Наконец с парадного входа дают знать: "приехал!"
Все замерло, оцепенело; жизнь обнаруживается только в учащенном биении пульса и колыхании непослушного сердца. "Идет!" - пронеслось шепотом по всей зале, и, как сухой осенний лист при легком дуновении ветерка навстречу восходящему дневному светилу, зашелестели шелковые рясы ожидающих. Раздалось торжественное стройное пение семинарского хора, и точно ветер пробежал по спелым колосьям ржи: склонились головы всех присутствовавших. Низенькая, крайне-худая фигура в белом клобуке с блестящими алмазами едва видна из задних рядов плотной толпы. Садится митрополит; садятся по его приглашению и все педагоги; но ученики и публика остаются на ногах. Не садится и ректор: экзамен начнется из догматического богословия, преподаваемого ректором. Что это? - Важный, величественный, недоступный для нас смертных, ректор склоняет колени и кладет перед митрополитом земной поклон, не фальсифицированный какой-либо, а истовый, стоя на обоих коленях и приложившись клобуком к самому полу вплотную. Подымается ректор и остается на ногах во все время экзамена по его предмету. Твердо, четко, без поправки, без запинки, льется речь отвечающего. Но вот ветер пробегает по всей человеческой ниве; стоящие одесную и ошуюю стола скашивают головы и тела свои по направлению к столу. "Что это значит?" - Митрополит едва слышным голосом делает возражение отвечающему. Но не слышит этого затерявшийся в толпе учеников поп-магистр, ради такого возражения и явившийся среди публики. Жаль его, потому что такие возражения Филарета по богословской науке считались перлами. Незаписанные, они устно разносились по всей учебно-богословской среде московского духовенства. Экзаменующийся "богослов" отвечает по своему разумению на возражения митрополита. Снова ветер пробегает по зрелой ниве, и наливные и пустые колосья снова склоняются наискось к столу; но большинству удается при гробовом молчании расслышать только слова: "как же апостол Павел говорит?"... Ученик пытается ответить, иногда удачно, иногда нет. Тут наступает страшная минута для ректора. - "Ты что скажешь?"..., - доносится слабый голос до вновь заколыхавшейся нивы. Ректор отвечает большей частью удовлетворительно, ибо и сам он, думаю, еще больше, чем назначенные ученики, готовился к такой страшной минуте. Но иногда в ответ на неудачное объяснение ректора до волнующейся нивы доносится слабый, но металлически-холодный голос владыки: "Дурак!".
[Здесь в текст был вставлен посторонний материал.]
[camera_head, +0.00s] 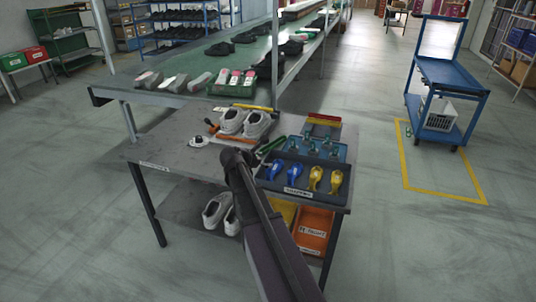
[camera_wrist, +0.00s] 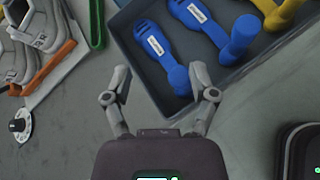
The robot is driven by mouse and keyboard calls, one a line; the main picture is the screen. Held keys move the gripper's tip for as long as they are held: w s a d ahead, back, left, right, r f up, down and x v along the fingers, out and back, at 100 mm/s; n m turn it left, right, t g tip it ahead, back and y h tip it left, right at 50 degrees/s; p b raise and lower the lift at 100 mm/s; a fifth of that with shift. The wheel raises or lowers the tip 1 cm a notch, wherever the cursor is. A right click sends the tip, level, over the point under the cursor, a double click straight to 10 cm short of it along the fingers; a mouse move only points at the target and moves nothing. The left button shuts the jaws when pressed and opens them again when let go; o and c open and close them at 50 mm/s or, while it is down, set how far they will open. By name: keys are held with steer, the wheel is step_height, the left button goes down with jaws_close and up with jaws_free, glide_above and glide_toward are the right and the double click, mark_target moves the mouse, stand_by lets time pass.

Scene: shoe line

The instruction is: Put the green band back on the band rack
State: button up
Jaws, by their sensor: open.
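The green band (camera_wrist: 96,22) is a narrow closed loop at the top of the wrist view, lying on the grey table between the white shoes and the dark tray. In the head view the green band (camera_head: 268,147) shows just left of the tray, partly behind other things. A red and yellow item (camera_head: 323,120) at the table's back right may be the band rack; its details are too small to tell. My gripper (camera_wrist: 160,70) is open and empty above the table, with the band ahead and left of its fingers. In the head view my arm hides part of the table.
The dark tray (camera_wrist: 262,72) holds blue tools (camera_wrist: 205,28) and yellow tools (camera_head: 316,178). White shoes (camera_head: 243,123) stand at the table's back left. A small round dial (camera_head: 199,141) lies nearby. The conveyor (camera_head: 180,98) is behind the table.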

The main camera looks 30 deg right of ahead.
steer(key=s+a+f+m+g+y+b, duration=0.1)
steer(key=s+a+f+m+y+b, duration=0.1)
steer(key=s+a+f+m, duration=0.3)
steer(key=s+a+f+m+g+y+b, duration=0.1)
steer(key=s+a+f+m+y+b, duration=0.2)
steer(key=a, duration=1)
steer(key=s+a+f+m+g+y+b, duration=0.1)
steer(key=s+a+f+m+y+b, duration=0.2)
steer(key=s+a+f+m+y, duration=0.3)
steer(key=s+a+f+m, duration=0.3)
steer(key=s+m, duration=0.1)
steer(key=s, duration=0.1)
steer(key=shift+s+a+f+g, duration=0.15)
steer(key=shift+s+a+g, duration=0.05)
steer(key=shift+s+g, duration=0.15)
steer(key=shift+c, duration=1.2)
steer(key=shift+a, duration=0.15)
В ответ на такую краткую, но сильную характеристику, ректор коленопреклоняется, как бы прося прощения.
Мне не удалось самому быть свидетелем такой сцены, быть может, по кратковременности моего пребывания в Семинарии: я присутствовал только на двух публичных экзаменах. Но близкие мне лица уверяли меня в том, как пòслухи- очевидцы.
Митрополит на экзаменах говорил "вы", равно и преподавателям духовного ведомства, которые были вицмундирах. "Ты" относилось только к белому и черному духовенству.
Ректор не был застрахован при ответах учеников и по другим предметам, хотя бы и не его преподавания. Ученик не ответил на возражения. - " А ты что скажешь?", - обращается митрополит к профессору. Если тот удовлетворительно разрешит возражение, тем дело и кончается; но если не, митрополит скажет: "Не так. Ты что скажешь?" Обращается тогда он уже и к высшей инстанции, к ректору. И здесь при неудовлетворительном ответе раздается : "Дурак!"
Ф.А. Гиляров. Воспоминания. "Русский Архив", 1904, (5 -8).